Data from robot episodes
§
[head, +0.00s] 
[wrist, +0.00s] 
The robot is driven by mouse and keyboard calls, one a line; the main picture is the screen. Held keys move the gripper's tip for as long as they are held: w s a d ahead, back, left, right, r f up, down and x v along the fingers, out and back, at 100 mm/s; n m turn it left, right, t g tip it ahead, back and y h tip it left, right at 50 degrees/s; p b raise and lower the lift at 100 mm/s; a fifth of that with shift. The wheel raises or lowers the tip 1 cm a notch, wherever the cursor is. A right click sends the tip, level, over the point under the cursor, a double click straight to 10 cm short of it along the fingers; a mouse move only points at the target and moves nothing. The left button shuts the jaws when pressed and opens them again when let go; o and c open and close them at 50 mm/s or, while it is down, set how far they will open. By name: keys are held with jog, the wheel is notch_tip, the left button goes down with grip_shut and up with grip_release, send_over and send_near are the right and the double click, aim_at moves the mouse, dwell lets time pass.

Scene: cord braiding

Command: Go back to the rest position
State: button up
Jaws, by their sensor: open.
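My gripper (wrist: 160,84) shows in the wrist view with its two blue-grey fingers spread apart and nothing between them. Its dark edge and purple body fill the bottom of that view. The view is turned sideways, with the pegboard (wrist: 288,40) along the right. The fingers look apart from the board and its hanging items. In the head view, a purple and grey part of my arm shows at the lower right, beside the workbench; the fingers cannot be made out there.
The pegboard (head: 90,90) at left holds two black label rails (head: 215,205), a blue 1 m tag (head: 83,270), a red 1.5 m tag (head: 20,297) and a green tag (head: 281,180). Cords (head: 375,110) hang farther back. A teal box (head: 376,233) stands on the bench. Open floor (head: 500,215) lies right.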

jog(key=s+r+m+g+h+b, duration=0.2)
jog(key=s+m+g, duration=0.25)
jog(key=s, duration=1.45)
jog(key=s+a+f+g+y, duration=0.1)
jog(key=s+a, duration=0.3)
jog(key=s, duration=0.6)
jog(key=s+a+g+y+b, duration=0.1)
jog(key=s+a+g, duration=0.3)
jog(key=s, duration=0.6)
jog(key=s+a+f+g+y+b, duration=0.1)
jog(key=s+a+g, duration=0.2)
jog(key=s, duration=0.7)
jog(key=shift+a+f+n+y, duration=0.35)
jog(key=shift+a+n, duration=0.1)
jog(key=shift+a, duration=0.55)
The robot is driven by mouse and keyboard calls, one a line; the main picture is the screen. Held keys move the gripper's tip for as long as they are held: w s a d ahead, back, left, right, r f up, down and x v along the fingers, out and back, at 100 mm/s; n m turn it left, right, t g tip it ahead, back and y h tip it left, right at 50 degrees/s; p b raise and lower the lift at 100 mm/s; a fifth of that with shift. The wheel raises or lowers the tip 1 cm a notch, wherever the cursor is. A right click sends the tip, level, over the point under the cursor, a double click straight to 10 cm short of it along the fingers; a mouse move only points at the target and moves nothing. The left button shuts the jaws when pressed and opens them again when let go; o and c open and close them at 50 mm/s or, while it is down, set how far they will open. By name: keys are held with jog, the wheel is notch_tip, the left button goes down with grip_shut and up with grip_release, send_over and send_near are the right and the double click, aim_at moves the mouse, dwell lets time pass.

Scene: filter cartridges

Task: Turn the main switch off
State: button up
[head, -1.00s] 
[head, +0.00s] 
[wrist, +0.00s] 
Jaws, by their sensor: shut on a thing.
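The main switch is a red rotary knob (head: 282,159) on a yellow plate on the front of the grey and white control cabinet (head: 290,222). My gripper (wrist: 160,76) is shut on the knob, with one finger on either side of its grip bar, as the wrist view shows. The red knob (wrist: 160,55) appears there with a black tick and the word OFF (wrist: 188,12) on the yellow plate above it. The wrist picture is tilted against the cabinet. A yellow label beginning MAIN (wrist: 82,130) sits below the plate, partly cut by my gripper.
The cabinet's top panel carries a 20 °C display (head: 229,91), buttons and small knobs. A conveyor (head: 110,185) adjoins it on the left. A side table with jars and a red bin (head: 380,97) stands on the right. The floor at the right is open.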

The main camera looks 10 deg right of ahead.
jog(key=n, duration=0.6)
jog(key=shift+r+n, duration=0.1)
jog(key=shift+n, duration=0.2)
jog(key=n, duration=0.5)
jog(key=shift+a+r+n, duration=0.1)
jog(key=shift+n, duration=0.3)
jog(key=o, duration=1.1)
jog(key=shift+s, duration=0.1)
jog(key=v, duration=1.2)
§
Work to do:
Write every record out again, unaltered.

Exercise output:
[head, +0.00s] 
[wrist, +0.00s] 
The robot is driven by mouse and keyboard calls, one a line; the main picture is the screen. Held keys move the gripper's tip for as long as they are held: w s a d ahead, back, left, right, r f up, down and x v along the fingers, out and back, at 100 mm/s; n m turn it left, right, t g tip it ahead, back and y h tip it left, right at 50 degrees/s; p b raise and lower the lift at 100 mm/s; a fifth of that with shift. The wheel raises or lowers the tip 1 cm a notch, wherever the cursor is. A right click sends the tip, level, over the point under the cursor, a double click straight to 10 cm short of it along the fingers; a mouse move only points at the target and moves nothing. The left button shuts the jaws when pressed and opens them again when let go; o and c open and close them at 50 mm/s or, while it is down, set how far they will open. By name: keys are held with jog, the wheel is notch_tip, the left button goes down with grip_shut and up with grip_release, send_over and send_near are the right and the double click, aim_at moves the mouse, dwell lets time pass.

Scene: cord braiding

Command: Go back to the rest position
State: button up
Jaws, by their sensor: open.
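My gripper (wrist: 160,84) shows in the wrist view with its two blue-grey fingers spread apart and nothing between them. Its dark edge and purple body fill the bottom of that view. The view is turned sideways, with the pegboard (wrist: 288,40) along the right. The fingers look apart from the board and its hanging items. In the head view, a purple and grey part of my arm shows at the lower right, beside the workbench; the fingers cannot be made out there.
The pegboard (head: 90,90) at left holds two black label rails (head: 215,205), a blue 1 m tag (head: 83,270), a red 1.5 m tag (head: 20,297) and a green tag (head: 281,180). Cords (head: 375,110) hang farther back. A teal box (head: 376,233) stands on the bench. Open floor (head: 500,215) lies right.

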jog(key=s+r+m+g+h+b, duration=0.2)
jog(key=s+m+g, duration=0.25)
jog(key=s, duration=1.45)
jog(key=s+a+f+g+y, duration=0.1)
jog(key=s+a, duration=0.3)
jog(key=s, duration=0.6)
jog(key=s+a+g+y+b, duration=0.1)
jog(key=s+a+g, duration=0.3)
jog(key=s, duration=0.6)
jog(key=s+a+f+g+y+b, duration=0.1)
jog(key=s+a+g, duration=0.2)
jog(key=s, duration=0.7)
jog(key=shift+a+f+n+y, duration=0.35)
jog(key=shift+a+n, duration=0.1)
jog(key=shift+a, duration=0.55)
The robot is driven by mouse and keyboard calls, one a line; the main picture is the screen. Held keys move the gripper's tip for as long as they are held: w s a d ahead, back, left, right, r f up, down and x v along the fingers, out and back, at 100 mm/s; n m turn it left, right, t g tip it ahead, back and y h tip it left, right at 50 degrees/s; p b raise and lower the lift at 100 mm/s; a fifth of that with shift. The wheel raises or lowers the tip 1 cm a notch, wherever the cursor is. A right click sends the tip, level, over the point under the cursor, a double click straight to 10 cm short of it along the fingers; a mouse move only points at the target and moves nothing. The left button shuts the jaws when pressed and opens them again when let go; o and c open and close them at 50 mm/s or, while it is down, set how far they will open. By name: keys are held with jog, the wheel is notch_tip, the left button goes down with grip_shut and up with grip_release, send_over and send_near are the right and the double click, aim_at moves the mouse, dwell lets time pass.

Scene: filter cartridges

Task: Turn the main switch off
State: button up
[head, -1.00s] 
[head, +0.00s] 
[wrist, +0.00s] 
Jaws, by their sensor: shut on a thing.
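The main switch is a red rotary knob (head: 282,159) on a yellow plate on the front of the grey and white control cabinet (head: 290,222). My gripper (wrist: 160,76) is shut on the knob, with one finger on either side of its grip bar, as the wrist view shows. The red knob (wrist: 160,55) appears there with a black tick and the word OFF (wrist: 188,12) on the yellow plate above it. The wrist picture is tilted against the cabinet. A yellow label beginning MAIN (wrist: 82,130) sits below the plate, partly cut by my gripper.
The cabinet's top panel carries a 20 °C display (head: 229,91), buttons and small knobs. A conveyor (head: 110,185) adjoins it on the left. A side table with jars and a red bin (head: 380,97) stands on the right. The floor at the right is open.

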The main camera looks 10 deg right of ahead.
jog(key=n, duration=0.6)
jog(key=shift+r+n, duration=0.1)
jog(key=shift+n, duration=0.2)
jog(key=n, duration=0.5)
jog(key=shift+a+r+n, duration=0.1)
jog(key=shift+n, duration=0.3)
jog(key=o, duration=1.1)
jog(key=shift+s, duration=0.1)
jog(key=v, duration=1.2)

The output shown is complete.